The exercise ▸
Output each entry verbatim and exclude every picture from it.

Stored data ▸
***

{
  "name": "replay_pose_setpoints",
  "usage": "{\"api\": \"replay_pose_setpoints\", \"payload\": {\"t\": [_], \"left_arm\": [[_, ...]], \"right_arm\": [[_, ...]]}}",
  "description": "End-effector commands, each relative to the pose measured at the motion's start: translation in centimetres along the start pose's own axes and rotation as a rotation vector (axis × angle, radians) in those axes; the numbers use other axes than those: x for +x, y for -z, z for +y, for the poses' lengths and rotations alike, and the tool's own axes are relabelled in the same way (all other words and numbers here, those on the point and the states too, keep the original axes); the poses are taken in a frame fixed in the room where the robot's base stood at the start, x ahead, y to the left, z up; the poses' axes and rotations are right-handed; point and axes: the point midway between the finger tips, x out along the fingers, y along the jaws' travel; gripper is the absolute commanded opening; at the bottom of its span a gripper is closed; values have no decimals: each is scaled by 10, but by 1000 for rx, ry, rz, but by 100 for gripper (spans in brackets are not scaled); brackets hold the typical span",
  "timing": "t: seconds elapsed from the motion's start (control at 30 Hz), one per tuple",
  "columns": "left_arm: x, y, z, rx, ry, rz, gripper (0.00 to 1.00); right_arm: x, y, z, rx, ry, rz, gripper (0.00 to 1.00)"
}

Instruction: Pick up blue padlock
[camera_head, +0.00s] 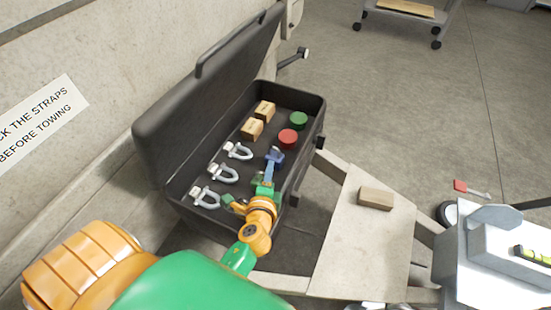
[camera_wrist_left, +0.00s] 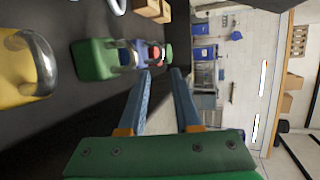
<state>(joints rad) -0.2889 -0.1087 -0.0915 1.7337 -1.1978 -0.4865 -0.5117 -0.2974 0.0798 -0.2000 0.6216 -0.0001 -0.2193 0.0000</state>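The blue padlock (camera_head: 275,154) lies in the open black toolbox (camera_head: 312,128), just beyond my left fingertips. In the left wrist view the blue padlock (camera_wrist_left: 141,50) is small, beside the tip of the left-hand finger and partly hidden by the green padlock's shackle. My left gripper (camera_head: 268,172) reaches down into the toolbox. Its two blue fingers are apart with nothing between them in the left wrist view (camera_wrist_left: 162,72). A green padlock (camera_wrist_left: 95,60) and a yellow padlock (camera_wrist_left: 22,78) are nearer that camera. My right gripper is not in view.
Several metal shackles (camera_head: 222,174), small cardboard boxes (camera_head: 252,128), a red round item (camera_head: 288,139) and a green round item (camera_head: 299,119) share the toolbox. Its raised lid (camera_head: 205,110) stands on the left. A wooden block (camera_head: 376,198) lies on the trailer frame.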

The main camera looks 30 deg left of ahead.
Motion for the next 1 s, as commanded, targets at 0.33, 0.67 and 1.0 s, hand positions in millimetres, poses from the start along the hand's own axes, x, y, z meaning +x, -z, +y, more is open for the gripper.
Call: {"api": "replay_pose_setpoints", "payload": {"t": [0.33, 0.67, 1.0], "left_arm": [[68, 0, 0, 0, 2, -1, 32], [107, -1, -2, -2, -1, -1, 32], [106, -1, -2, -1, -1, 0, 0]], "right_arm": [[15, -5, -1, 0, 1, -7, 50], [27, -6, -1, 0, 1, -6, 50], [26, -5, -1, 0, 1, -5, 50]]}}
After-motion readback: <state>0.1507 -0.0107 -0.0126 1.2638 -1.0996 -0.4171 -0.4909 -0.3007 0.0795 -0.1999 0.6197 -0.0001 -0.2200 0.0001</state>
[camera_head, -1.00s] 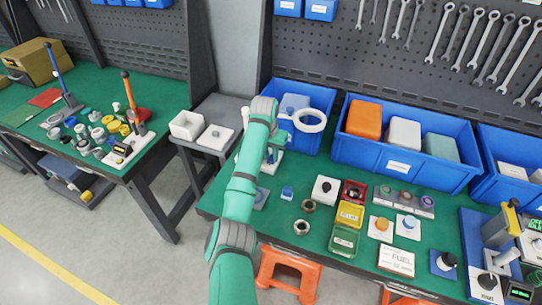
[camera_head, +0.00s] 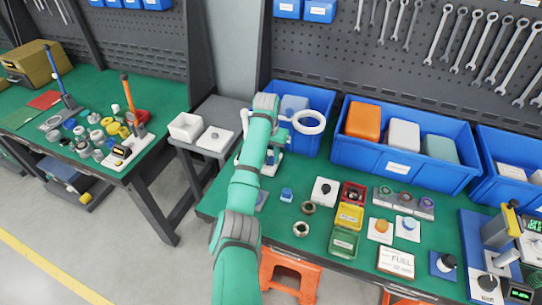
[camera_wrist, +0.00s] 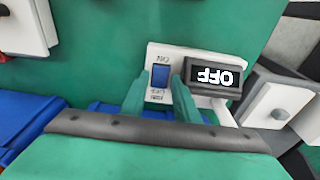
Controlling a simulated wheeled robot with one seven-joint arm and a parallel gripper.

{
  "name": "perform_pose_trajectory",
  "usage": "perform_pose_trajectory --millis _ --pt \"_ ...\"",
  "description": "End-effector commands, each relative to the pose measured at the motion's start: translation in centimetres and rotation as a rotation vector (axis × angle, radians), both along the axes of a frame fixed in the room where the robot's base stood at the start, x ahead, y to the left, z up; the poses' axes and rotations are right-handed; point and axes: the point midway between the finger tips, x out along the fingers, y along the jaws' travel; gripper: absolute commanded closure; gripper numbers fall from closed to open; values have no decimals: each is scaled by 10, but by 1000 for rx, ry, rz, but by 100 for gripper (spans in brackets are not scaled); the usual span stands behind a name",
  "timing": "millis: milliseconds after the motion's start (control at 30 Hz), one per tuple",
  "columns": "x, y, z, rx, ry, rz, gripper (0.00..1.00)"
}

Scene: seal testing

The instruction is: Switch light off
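In the wrist view, a white switch plate (camera_wrist: 154,54) with a blue rocker switch (camera_wrist: 160,76) stands on the green tabletop. A dark display (camera_wrist: 214,77) beside it reads OFF, upside down in this view. My gripper (camera_wrist: 158,84) has its two green fingers apart, one on each side of the rocker, with nothing held between them. I cannot tell whether a fingertip touches the plate. In the head view, my arm mostly hides the switch and gripper. A white ring lamp (camera_head: 308,121) stands just right of my forearm; I cannot tell whether it glows.
Blue bins (camera_head: 398,168) line the back of the green bench (camera_head: 262,228). A white box with a dark knob (camera_head: 325,191), coloured trays (camera_head: 345,241) and metal rings stand right of my arm. A grey side table (camera_head: 222,108) with white boxes is to the left.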

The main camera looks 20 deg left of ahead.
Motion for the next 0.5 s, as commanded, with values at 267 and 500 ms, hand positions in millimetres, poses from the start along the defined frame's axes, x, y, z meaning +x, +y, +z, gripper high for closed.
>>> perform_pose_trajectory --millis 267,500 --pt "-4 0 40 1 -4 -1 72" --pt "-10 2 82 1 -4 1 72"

***

Right answer ▸
{
  "name": "replay_pose_setpoints",
  "usage": "{\"api\": \"replay_pose_setpoints\", \"payload\": {\"t\": [_], \"left_arm\": [[_, ...]], \"right_arm\": [[_, ...]]}}",
  "description": "End-effector commands, each relative to the pose measured at the motion's start: translation in centimetres along the start pose's own axes and rotation as a rotation vector (axis × angle, radians) in those axes; the numbers use other axes than those: x for +x, y for -z, z for +y, for the poses' lengths and rotations alike, and the tool's own axes are relabelled in the same way (all other words and numbers here, those on the point and the states too, keep the original axes); the poses are taken in a frame fixed in the room where the robot's base stood at the start, x ahead, y to the left, z up; the poses' axes and rotations are right-handed; point and axes: the point midway between the finger tips, x out along the fingers, y along the jaws' travel; gripper is the absolute commanded opening; at the bottom of its span a gripper is closed; values have no decimals: each is scaled by 10, but by 1000 for rx, ry, rz, but by 100 for gripper (spans in brackets are not scaled); brackets hold the typical span",
  "timing": "t: seconds elapsed from the motion's start (control at 30 Hz), one per tuple",
  "columns": "left_arm: x, y, z, rx, ry, rz, gripper (0.00 to 1.00); right_arm: x, y, z, rx, ry, rz, gripper (0.00 to 1.00)"
}

Instruction: Pick up blue padlock
[camera_head, +0.00s] 
[camera_wrist_left, +0.00s] 
<state>(joints rad) -0.2889 -0.1087 -0.0915 1.7337 -1.1978 -0.4865 -0.5117 -0.2974 0.0798 -0.2000 0.6216 -0.0001 -0.2193 0.0000</state>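The blue padlock (camera_head: 275,154) lies in the open black toolbox (camera_head: 312,128), just beyond my left fingertips. In the left wrist view the blue padlock (camera_wrist_left: 141,50) is small, beside the tip of the left-hand finger and partly hidden by the green padlock's shackle. My left gripper (camera_head: 268,172) reaches down into the toolbox. Its two blue fingers are apart with nothing between them in the left wrist view (camera_wrist_left: 162,72). A green padlock (camera_wrist_left: 95,60) and a yellow padlock (camera_wrist_left: 22,78) are nearer that camera. My right gripper is not in view.
Several metal shackles (camera_head: 222,174), small cardboard boxes (camera_head: 252,128), a red round item (camera_head: 288,139) and a green round item (camera_head: 299,119) share the toolbox. Its raised lid (camera_head: 205,110) stands on the left. A wooden block (camera_head: 376,198) lies on the trailer frame.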

The main camera looks 30 deg left of ahead.
Motion for the next 1 s, as commanded, targets at 0.33, 0.67 and 1.0 s, hand positions in millimetres, poses from the start along the hand's own axes, x, y, z meaning +x, -z, +y, more is open for the gripper.
Call: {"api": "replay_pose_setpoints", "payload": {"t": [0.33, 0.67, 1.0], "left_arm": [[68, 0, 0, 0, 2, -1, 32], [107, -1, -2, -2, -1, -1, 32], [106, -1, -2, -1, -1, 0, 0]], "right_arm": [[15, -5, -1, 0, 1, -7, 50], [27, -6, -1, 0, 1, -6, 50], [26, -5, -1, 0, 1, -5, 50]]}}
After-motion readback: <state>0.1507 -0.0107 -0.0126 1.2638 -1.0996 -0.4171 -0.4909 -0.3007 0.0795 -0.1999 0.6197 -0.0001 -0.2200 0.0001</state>
[camera_head, -1.00s] 
[camera_head, +0.00s] 
[camera_wrist, +0.00s] 
Controlling a simulated wheeled robot with one seven-joint arm and a parallel gripper.

{
  "name": "perform_pose_trajectory",
  "usage": "perform_pose_trajectory --millis _ --pt \"_ ...\"",
  "description": "End-effector commands, each relative to the pose measured at the motion's start: translation in centimetres and rotation as a rotation vector (axis × angle, radians), both along the axes of a frame fixed in the room where the robot's base stood at the start, x ahead, y to the left, z up; the poses' axes and rotations are right-handed; point and axes: the point midway between the finger tips, x out along the fingers, y along the jaws' travel; gripper: absolute commanded closure; gripper numbers fall from closed to open; values have no decimals: each is scaled by 10, but by 1000 for rx, ry, rz, but by 100 for gripper (spans in brackets are not scaled); the usual span stands behind a name",
  "timing": "millis: milliseconds after the motion's start (control at 30 Hz), one per tuple",
  "columns": "x, y, z, rx, ry, rz, gripper (0.00..1.00)"
}

Scene: seal testing

The instruction is: Switch light off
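In the wrist view, a white switch plate (camera_wrist: 154,54) with a blue rocker switch (camera_wrist: 160,76) stands on the green tabletop. A dark display (camera_wrist: 214,77) beside it reads OFF, upside down in this view. My gripper (camera_wrist: 158,84) has its two green fingers apart, one on each side of the rocker, with nothing held between them. I cannot tell whether a fingertip touches the plate. In the head view, my arm mostly hides the switch and gripper. A white ring lamp (camera_head: 308,121) stands just right of my forearm; I cannot tell whether it glows.
Blue bins (camera_head: 398,168) line the back of the green bench (camera_head: 262,228). A white box with a dark knob (camera_head: 325,191), coloured trays (camera_head: 345,241) and metal rings stand right of my arm. A grey side table (camera_head: 222,108) with white boxes is to the left.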

The main camera looks 20 deg left of ahead.
Motion for the next 0.5 s, as commanded, with values at 267 and 500 ms, hand positions in millimetres, poses from the start along the defined frame's axes, x, y, z meaning +x, +y, +z, gripper high for closed.
>>> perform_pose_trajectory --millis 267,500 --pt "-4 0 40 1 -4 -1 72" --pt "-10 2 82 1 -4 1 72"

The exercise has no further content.